------ Data excerpt ------
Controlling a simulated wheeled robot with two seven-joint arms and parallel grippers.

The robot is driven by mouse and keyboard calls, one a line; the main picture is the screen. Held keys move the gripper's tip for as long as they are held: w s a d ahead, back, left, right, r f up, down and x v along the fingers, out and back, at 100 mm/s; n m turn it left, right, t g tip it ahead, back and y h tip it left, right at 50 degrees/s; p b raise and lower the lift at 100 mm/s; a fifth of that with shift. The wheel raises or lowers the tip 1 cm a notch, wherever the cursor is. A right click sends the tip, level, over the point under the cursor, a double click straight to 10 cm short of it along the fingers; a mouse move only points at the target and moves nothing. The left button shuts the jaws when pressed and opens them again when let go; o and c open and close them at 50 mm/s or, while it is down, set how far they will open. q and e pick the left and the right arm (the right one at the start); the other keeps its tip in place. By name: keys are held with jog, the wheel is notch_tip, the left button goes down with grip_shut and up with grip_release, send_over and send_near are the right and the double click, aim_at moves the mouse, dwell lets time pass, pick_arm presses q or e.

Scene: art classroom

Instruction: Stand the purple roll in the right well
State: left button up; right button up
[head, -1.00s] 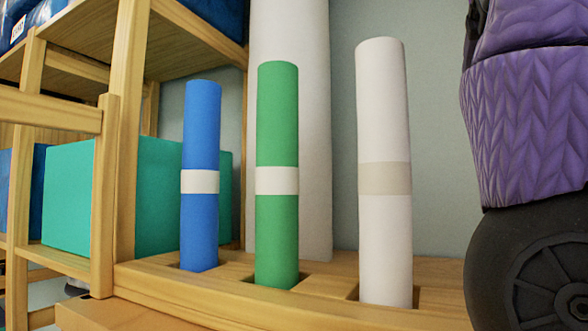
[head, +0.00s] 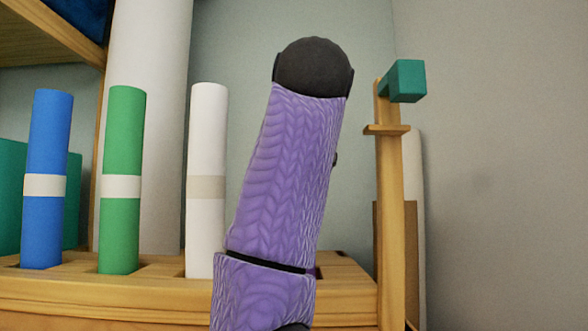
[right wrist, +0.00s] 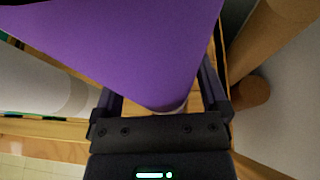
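The purple roll (right wrist: 135,45) fills the upper part of the right wrist view, its upper end towards the camera. A pale band (right wrist: 178,107) shows at its lower visible part. My right gripper (right wrist: 160,95) has a finger on each side of the roll and appears shut on it. In the head view my purple-sleeved right arm hides the gripper and nearly all of the roll. The wooden rack (head: 345,282) carries the wells; the right well is mostly behind my arm. I cannot tell whether the roll's lower end is in it. My left gripper is out of view.
Blue (head: 47,180), green (head: 123,180) and white (head: 206,180) rolls stand upright in the rack, left of my arm. A wooden post (head: 391,220) with a teal block (head: 405,82) rises at the rack's right end. A large pale cylinder (head: 145,60) stands behind.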

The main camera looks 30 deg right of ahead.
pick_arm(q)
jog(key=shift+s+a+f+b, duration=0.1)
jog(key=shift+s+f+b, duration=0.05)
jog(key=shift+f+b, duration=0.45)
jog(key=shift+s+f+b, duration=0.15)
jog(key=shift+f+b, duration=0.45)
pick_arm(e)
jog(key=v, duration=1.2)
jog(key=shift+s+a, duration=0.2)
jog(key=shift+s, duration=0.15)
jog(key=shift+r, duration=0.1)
------
Repeat the data exactly, dropping every picture it holds.

Answer
Controlling a simulated wheeled robot with two seven-joint arms and parallel grippers.

The robot is driven by mouse and keyboard calls, one a line; the main picture is the screen. Held keys move the gripper's tip for as long as they are held: w s a d ahead, back, left, right, r f up, down and x v along the fingers, out and back, at 100 mm/s; n m turn it left, right, t g tip it ahead, back and y h tip it left, right at 50 degrees/s; p b raise and lower the lift at 100 mm/s; a fifth of that with shift. The wheel raises or lowers the tip 1 cm a notch, wherever the cursor is. A right click sends the tip, level, over the point under the cursor, a double click straight to 10 cm short of it along the fingers; a mouse move only points at the target and moves nothing. The left button shuts the jaws when pressed and opens them again when let go; o and c open and close them at 50 mm/s or, while it is down, set how far they will open. q and e pick the left and the right arm (the right one at the start); the other keeps its tip in place. By name: keys are held with jog, the wheel is notch_tip, the left button goes down with grip_shut and up with grip_release, send_over and send_near are the right and the double click, aim_at moves the mouse, dwell lets time pass, pick_arm presses q or e.

Scene: art classroom

Instruction: Stand the purple roll in the right well
State: left button up; right button up
[head, -1.00s] 
[head, +0.00s] 
[right wrist, +0.00s] 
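The purple roll (right wrist: 135,45) fills the upper part of the right wrist view, its upper end towards the camera. A pale band (right wrist: 178,107) shows at its lower visible part. My right gripper (right wrist: 160,95) has a finger on each side of the roll and appears shut on it. In the head view my purple-sleeved right arm hides the gripper and nearly all of the roll. The wooden rack (head: 345,282) carries the wells; the right well is mostly behind my arm. I cannot tell whether the roll's lower end is in it. My left gripper is out of view.
Blue (head: 47,180), green (head: 123,180) and white (head: 206,180) rolls stand upright in the rack, left of my arm. A wooden post (head: 391,220) with a teal block (head: 405,82) rises at the rack's right end. A large pale cylinder (head: 145,60) stands behind.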

The main camera looks 30 deg right of ahead.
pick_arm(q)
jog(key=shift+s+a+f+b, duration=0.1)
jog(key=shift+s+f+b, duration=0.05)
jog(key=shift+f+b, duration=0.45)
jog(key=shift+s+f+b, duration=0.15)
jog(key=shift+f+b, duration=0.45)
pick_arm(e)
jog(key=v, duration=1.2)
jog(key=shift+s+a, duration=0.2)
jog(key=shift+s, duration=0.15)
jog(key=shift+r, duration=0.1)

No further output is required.